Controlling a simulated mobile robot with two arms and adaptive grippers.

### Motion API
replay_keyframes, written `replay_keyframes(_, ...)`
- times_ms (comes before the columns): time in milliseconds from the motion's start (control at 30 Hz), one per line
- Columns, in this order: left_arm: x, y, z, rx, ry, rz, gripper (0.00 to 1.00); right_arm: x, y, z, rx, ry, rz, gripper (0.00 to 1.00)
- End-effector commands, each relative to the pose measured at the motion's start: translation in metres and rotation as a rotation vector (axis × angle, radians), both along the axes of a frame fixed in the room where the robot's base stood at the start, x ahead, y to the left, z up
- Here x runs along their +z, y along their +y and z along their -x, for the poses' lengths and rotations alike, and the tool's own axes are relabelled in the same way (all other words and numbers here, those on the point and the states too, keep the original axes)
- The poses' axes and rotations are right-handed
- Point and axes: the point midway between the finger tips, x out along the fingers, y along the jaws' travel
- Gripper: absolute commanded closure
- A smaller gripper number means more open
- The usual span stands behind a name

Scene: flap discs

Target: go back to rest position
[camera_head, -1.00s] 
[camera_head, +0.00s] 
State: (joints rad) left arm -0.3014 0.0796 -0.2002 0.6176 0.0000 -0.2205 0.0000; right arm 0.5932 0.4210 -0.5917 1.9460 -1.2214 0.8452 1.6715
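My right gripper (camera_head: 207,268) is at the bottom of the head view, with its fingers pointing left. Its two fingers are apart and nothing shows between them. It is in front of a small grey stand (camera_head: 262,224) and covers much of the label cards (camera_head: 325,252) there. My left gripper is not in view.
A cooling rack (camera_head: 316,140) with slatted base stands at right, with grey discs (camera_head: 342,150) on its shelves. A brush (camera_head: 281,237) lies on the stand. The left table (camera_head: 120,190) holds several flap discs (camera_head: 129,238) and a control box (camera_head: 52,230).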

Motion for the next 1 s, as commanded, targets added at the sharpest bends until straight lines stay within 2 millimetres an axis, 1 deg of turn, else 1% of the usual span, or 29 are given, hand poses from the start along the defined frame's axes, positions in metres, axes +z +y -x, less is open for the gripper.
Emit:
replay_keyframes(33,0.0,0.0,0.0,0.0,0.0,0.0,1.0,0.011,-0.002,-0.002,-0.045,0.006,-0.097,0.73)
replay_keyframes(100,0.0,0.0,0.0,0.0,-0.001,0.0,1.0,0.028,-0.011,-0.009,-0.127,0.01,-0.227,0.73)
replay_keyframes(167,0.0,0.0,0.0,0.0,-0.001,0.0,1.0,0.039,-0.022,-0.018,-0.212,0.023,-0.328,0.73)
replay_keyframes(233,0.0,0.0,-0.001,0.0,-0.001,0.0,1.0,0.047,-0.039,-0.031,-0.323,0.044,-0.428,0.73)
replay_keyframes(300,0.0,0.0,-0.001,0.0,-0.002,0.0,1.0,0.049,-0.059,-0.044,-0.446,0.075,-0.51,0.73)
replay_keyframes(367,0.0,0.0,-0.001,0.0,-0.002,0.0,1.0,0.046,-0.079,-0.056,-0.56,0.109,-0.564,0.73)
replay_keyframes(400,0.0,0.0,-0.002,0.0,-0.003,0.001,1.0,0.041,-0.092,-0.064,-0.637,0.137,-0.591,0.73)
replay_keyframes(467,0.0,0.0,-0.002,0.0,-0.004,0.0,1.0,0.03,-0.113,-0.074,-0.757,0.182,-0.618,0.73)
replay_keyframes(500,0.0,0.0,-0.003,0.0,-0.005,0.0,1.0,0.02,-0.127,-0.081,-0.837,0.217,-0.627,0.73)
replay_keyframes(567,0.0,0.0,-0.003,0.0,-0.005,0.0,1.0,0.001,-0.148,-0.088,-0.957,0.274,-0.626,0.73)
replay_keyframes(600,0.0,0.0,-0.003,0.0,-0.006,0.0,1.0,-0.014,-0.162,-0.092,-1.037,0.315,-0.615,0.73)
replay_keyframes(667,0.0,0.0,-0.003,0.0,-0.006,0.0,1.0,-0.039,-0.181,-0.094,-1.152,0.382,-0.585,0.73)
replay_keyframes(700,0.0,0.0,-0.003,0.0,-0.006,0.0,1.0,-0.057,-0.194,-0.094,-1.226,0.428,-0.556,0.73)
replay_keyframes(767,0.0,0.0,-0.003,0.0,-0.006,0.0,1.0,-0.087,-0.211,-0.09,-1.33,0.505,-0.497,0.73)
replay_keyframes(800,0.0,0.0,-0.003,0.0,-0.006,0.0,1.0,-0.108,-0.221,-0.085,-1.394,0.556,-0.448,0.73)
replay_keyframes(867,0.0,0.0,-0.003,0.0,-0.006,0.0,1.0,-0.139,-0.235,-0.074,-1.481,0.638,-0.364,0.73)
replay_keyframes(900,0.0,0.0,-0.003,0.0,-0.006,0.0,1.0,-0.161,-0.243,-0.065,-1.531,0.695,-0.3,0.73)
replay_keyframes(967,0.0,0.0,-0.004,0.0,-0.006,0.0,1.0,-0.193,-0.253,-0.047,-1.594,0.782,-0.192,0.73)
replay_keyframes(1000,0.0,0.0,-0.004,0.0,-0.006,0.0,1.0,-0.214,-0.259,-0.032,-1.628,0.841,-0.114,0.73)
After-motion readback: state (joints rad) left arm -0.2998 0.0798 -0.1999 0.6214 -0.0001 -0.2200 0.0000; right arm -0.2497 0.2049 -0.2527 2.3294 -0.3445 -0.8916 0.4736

Exercise directions »
Print the material above verbatim, first line through the line containing "- Columns, in", both included.

Finished task »
Controlling a simulated mobile robot with two arms and adaptive grippers.

### Motion API
replay_keyframes, written `replay_keyframes(_, ...)`
- times_ms (comes before the columns): time in milliseconds from the motion's start (control at 30 Hz), one per line
- Columns, in this order: left_arm: x, y, z, rx, ry, rz, gripper (0.00 to 1.00); right_arm: x, y, z, rx, ry, rz, gripper (0.00 to 1.00)

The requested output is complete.